Under pressure from animal rights activists, Tinder, the mobile dating app has urged users not to post photographs of themselves posing with tigers. This is a success for animal advocates. It pleases me. If we could only get trophy hunters to stop as well, the world would be a better place.
Peta is also involved. They wrote to Tinder expressing their unhappiness at the large number of photographs of people posing with tigers.
Posing with tigers has become very popular. There are pictures of men cuddling, kissing, stroking, bottlefeeding domesticated or doped up tigers in captivity. There are even sections on Tinder labelled “Tinder Guys” and “Tigers of Tinder”.
A spokesperson for Peta Australia said:
“What might, at first swipe, looked like a harmless picture actually means that [a tiger] was caged, dominated and tied down or drugged before their photo was taken and uploaded online.”
There are also selfies with baby tigers which might mean that they have been taken away from their mothers. It is a form of cat abuse.
Tinder replied in a blog post:
“It’s time for the tiger selfies to go. More often than not these photos take advantage of beautiful creatures that have been torn from their natural environment. Wild animals deserve to live in the wild.”
Tinder said that it would donate $10,000 to Project Cat, the conservation movement.
Critics argue that Tinder should have banned these sorts of photographs rather than urged people not to take them and that $10,000 is a drop in the ocean to such a successful organisation.
The trend in tiger selfies began about three years ago. The idea began with the thought that if a man can tame a tiger then he is worth dating. The idea came from a woman, Patti Stanger. She is an American businesswoman who starred in the dating reality television series The Millionaire Matchmaker.
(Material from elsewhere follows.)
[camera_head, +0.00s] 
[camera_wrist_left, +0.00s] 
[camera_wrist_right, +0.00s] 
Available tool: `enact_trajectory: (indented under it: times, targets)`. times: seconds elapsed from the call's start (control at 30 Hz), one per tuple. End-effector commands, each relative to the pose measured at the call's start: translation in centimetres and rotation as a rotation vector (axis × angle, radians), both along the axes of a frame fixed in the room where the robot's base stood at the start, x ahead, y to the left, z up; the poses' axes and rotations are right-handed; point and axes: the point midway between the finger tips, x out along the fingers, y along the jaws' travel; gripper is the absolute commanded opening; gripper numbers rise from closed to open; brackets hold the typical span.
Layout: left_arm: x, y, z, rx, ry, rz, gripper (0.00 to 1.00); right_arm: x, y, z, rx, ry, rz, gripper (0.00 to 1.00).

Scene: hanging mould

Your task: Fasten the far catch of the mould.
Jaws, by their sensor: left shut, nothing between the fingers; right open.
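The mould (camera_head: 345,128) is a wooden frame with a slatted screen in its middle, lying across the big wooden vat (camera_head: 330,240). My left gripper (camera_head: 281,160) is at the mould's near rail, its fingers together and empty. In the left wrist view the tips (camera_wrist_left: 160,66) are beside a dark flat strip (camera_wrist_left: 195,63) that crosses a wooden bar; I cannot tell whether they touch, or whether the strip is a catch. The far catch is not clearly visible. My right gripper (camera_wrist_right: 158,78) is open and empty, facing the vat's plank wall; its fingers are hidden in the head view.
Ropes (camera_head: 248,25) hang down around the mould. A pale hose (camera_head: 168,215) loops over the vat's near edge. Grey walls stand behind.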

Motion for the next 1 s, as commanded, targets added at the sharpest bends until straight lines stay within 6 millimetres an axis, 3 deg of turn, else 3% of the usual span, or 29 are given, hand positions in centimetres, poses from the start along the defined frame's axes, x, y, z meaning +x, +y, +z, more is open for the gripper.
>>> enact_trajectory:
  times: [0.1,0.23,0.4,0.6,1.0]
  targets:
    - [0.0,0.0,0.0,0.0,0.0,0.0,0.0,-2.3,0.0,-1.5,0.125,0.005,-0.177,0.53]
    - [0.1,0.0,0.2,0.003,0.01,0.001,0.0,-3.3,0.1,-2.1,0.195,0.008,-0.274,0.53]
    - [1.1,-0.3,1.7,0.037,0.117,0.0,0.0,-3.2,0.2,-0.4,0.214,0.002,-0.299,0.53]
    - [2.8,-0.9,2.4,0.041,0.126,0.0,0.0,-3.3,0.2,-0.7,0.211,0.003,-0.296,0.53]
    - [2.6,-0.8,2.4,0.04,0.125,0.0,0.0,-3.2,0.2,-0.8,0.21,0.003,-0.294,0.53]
Social media is being more closely scrutinised nowadays. For example, curbs on the promotion of terrorism on Twitter and Facebook have featured in the news recently.
Tinder’s suggestions for profile photographs of their users include taking photographs which promote conservation of wildlife and the planet in general.
This story comes hot on the heels of the uproar about trophy hunting in Africa. People are becoming more sensitive to conservation issues. This is because iconic species such as the tiger, lion and elephant are still being hunted for pleasure despite dramatic declines in their population numbers leading to genuine endangerment and possible extinction in the wild in the not too distant future. You don’t have to be an animal advocate to pick up on the news that there is a genuine problem regarding the possible extinction of iconic species in the wild.